Robot task records:
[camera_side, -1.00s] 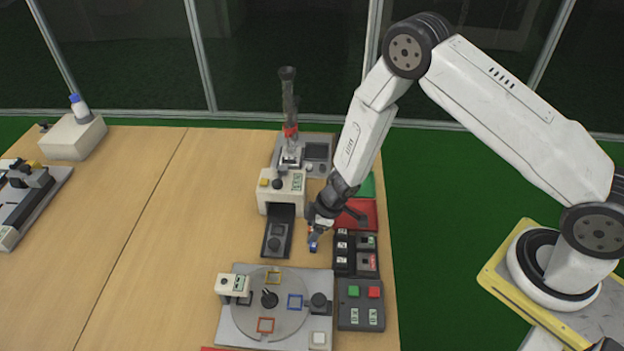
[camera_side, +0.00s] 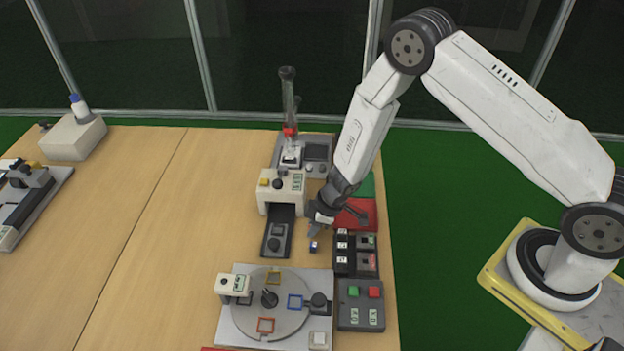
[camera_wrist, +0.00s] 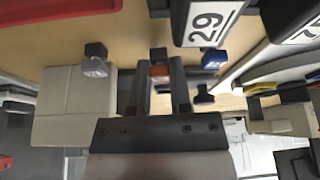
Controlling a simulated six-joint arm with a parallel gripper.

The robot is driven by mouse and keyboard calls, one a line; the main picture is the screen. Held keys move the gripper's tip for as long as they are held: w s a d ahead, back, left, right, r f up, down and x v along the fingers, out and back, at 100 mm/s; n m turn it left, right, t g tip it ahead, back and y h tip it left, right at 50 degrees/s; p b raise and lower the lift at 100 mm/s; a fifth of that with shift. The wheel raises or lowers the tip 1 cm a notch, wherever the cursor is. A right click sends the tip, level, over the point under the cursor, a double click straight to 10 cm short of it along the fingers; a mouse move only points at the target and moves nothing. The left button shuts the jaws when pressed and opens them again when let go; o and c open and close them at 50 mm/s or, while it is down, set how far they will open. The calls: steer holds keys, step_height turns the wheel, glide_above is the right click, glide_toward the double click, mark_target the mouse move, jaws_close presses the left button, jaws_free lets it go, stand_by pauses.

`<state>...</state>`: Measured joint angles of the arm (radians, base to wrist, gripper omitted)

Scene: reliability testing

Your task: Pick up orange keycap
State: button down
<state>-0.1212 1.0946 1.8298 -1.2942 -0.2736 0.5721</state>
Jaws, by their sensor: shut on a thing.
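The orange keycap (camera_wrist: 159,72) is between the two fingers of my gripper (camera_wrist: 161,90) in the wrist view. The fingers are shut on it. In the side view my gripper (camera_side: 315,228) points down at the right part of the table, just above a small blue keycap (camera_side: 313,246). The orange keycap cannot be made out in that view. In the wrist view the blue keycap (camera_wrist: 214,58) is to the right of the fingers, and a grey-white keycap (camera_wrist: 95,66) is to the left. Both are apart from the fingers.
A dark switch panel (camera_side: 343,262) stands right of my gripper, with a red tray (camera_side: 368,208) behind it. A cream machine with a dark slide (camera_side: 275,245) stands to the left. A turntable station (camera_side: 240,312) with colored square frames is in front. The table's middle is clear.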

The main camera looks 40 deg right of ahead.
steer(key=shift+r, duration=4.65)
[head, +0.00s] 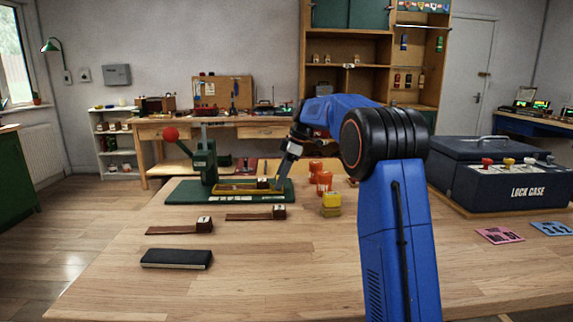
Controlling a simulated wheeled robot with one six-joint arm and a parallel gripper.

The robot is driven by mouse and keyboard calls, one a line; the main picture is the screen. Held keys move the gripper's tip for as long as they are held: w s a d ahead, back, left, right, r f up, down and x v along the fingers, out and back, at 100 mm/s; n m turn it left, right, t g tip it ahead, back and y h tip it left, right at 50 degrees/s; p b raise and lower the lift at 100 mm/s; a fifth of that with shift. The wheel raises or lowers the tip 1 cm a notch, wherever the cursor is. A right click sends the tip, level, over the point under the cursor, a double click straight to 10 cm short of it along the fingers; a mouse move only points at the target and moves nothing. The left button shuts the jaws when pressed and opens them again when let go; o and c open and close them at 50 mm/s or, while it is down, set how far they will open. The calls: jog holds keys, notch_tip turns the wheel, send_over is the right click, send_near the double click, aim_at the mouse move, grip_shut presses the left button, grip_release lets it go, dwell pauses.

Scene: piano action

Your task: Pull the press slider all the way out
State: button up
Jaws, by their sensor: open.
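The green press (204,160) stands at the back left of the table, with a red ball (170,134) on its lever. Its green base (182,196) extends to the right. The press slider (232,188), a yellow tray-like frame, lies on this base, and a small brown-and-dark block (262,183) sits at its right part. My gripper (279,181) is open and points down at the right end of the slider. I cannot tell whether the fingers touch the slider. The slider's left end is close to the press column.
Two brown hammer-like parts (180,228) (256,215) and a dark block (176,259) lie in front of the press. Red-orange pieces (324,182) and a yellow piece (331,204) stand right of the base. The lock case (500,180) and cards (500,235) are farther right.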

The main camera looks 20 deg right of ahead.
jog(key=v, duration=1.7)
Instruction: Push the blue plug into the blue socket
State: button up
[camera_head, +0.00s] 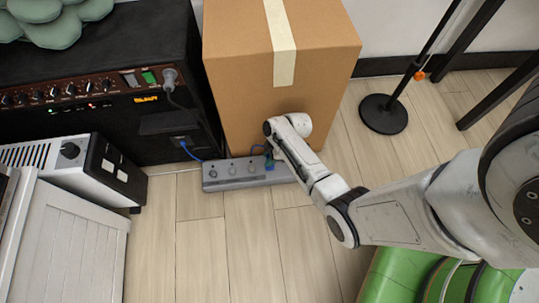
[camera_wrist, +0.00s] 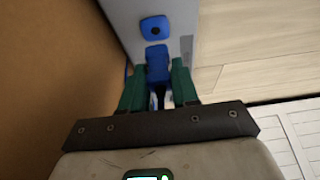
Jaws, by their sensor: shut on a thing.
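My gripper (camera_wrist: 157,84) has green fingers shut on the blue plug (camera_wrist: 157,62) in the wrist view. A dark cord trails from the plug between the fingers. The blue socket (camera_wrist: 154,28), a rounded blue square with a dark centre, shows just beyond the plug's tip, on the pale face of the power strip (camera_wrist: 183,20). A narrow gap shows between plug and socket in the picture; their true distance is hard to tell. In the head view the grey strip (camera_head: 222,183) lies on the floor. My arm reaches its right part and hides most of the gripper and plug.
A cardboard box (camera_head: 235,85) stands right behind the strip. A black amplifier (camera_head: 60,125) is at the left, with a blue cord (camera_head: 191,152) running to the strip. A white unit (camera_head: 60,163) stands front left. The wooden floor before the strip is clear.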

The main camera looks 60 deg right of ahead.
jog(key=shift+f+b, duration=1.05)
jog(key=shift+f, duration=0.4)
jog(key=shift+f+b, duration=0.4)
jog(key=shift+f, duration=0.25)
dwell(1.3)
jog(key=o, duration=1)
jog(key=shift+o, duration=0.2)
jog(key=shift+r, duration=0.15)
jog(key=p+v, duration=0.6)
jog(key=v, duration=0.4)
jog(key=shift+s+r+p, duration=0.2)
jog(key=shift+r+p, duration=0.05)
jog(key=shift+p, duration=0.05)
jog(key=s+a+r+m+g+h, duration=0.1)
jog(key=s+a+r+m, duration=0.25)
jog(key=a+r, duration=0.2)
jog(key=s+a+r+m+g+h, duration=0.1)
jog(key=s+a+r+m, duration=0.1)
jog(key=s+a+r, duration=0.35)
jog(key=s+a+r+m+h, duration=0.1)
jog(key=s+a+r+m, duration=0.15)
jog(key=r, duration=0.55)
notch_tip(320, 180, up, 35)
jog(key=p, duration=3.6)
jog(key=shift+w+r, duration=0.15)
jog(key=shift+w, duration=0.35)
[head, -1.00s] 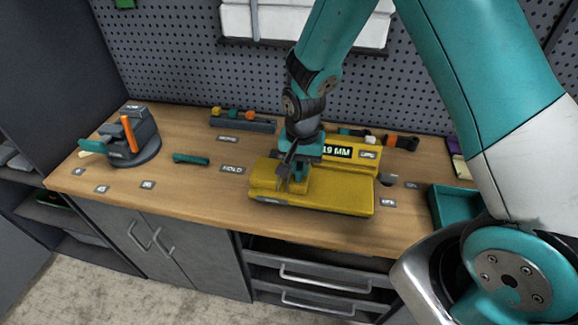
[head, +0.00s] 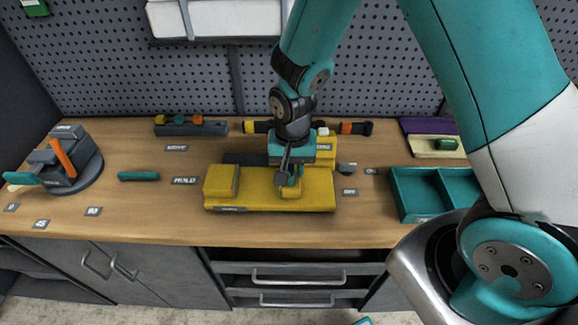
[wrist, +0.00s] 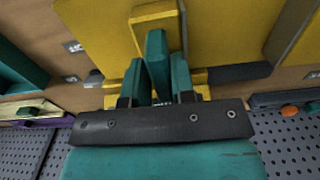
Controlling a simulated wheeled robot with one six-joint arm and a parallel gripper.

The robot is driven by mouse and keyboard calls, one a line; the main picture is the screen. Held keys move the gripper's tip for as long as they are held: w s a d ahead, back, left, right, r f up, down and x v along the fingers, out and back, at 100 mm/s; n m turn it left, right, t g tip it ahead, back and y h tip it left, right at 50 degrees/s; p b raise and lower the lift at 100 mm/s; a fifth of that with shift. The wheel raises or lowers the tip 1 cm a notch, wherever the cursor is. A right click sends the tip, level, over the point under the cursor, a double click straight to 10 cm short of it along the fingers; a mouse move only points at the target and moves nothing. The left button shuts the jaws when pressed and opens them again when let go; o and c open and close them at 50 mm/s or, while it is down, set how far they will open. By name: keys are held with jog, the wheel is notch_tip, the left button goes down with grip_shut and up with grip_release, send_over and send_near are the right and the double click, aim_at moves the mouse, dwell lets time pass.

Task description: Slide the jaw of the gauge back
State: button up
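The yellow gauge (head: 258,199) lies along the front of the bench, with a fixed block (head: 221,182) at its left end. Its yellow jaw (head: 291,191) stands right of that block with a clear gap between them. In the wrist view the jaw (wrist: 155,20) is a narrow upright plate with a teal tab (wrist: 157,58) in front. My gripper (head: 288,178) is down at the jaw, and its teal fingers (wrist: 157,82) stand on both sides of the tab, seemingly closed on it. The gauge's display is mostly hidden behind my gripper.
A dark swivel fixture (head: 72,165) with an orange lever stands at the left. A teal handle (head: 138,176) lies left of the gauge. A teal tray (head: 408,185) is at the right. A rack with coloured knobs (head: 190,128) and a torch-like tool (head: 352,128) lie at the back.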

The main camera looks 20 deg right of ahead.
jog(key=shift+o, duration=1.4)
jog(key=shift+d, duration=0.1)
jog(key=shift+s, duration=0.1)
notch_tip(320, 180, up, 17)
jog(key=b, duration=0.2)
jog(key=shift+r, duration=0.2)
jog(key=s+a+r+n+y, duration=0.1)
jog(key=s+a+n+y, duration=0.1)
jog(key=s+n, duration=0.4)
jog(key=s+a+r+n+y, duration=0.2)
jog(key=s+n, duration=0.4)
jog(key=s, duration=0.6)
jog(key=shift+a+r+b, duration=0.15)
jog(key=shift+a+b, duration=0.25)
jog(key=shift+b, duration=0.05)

--

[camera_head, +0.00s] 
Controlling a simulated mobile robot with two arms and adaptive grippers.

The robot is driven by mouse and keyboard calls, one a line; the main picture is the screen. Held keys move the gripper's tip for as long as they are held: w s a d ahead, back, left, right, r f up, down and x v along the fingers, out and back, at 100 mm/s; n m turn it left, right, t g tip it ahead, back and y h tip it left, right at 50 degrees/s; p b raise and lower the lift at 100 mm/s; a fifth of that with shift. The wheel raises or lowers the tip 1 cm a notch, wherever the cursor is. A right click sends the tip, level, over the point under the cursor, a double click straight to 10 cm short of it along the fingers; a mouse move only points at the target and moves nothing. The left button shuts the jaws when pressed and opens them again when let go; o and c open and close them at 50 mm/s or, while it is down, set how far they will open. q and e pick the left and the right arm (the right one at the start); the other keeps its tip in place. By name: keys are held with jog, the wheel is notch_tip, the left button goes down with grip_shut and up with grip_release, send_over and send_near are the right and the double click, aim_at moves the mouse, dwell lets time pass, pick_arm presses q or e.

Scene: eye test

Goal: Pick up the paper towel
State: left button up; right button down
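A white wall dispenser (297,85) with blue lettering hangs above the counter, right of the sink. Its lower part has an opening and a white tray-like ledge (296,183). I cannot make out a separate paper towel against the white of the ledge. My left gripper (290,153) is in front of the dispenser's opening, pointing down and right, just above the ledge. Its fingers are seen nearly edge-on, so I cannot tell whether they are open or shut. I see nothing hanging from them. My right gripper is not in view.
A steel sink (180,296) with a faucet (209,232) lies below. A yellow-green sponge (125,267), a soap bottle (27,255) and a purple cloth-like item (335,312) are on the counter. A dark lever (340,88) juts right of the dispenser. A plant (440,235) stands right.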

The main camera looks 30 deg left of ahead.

--

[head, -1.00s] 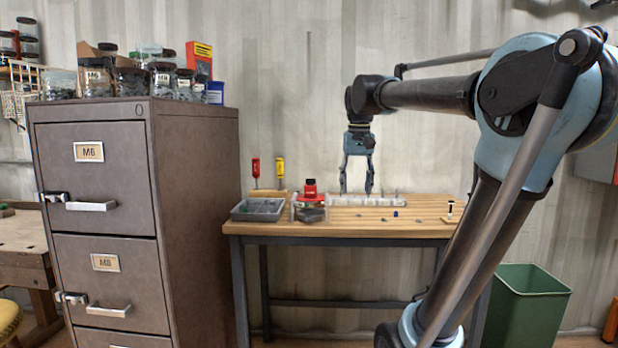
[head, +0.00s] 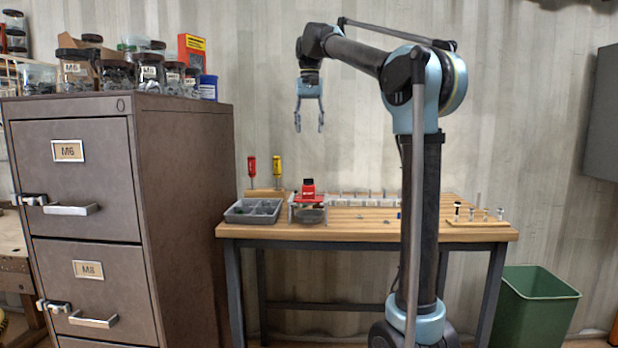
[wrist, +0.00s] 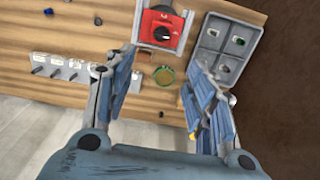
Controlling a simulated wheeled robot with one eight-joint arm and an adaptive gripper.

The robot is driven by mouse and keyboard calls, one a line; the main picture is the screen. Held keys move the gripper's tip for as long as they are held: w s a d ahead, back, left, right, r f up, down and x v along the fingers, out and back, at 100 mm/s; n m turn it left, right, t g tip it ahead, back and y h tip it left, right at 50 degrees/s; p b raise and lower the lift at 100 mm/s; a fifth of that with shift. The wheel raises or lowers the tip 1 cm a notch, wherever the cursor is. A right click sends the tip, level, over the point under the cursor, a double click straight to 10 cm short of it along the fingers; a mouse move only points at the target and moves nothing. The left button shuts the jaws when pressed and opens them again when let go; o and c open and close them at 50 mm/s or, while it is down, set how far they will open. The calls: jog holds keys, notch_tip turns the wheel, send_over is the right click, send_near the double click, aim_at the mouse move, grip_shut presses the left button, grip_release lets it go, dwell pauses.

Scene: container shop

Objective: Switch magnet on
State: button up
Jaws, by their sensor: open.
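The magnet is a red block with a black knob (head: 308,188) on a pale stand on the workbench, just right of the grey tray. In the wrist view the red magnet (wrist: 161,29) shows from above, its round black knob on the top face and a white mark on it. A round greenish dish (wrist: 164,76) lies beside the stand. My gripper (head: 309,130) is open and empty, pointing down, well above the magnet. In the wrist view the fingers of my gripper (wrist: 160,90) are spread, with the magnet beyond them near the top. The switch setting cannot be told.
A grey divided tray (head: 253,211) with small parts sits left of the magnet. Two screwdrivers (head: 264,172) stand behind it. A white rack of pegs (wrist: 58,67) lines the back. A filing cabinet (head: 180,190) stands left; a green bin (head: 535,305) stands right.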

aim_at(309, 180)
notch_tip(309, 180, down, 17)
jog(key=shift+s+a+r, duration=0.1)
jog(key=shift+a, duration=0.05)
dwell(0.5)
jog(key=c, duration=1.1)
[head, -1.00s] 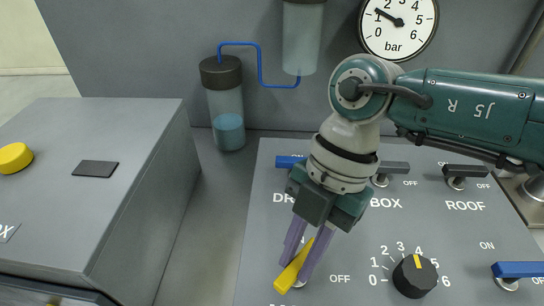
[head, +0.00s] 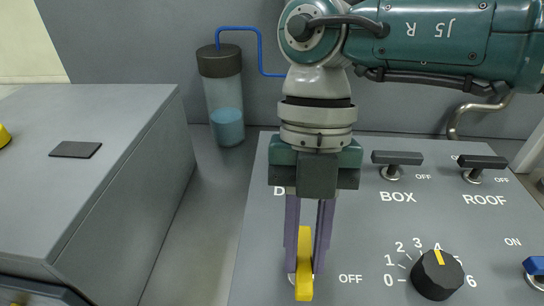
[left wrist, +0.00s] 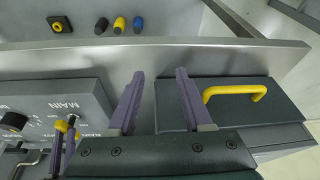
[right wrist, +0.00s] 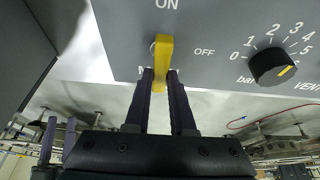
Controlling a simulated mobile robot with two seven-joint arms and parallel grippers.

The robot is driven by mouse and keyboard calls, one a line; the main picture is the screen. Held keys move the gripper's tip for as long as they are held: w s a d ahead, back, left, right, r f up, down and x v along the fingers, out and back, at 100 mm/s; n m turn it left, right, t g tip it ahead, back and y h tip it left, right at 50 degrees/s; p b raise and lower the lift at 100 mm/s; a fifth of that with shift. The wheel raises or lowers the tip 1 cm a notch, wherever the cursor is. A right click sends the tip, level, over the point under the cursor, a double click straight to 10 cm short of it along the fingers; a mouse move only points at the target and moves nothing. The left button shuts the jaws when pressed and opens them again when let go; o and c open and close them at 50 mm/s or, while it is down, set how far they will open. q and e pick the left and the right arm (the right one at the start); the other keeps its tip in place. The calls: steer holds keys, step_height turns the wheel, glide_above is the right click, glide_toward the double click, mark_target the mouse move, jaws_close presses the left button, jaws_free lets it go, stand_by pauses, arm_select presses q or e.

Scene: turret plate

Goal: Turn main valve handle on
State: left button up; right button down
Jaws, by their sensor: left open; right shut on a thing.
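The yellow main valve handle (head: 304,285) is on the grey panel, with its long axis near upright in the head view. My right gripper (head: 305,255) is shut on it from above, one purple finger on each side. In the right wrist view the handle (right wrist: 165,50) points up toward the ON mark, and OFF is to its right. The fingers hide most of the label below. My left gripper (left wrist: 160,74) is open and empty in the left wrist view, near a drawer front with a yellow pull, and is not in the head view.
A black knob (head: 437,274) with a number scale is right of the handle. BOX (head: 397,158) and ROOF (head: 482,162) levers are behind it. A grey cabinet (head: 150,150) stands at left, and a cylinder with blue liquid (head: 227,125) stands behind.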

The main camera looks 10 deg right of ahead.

SHORT PROBLEM: In the listing above, find the line with "[camera_side, -1.00s]" and the line with "Controlling a simulated six-joint". Set down both and every line between them, minus the pictures.

TASK ANSWER:
[camera_side, -1.00s] 
[camera_side, +0.00s] 
[camera_wrist, +0.00s] 
Controlling a simulated six-joint arm with a parallel gripper.

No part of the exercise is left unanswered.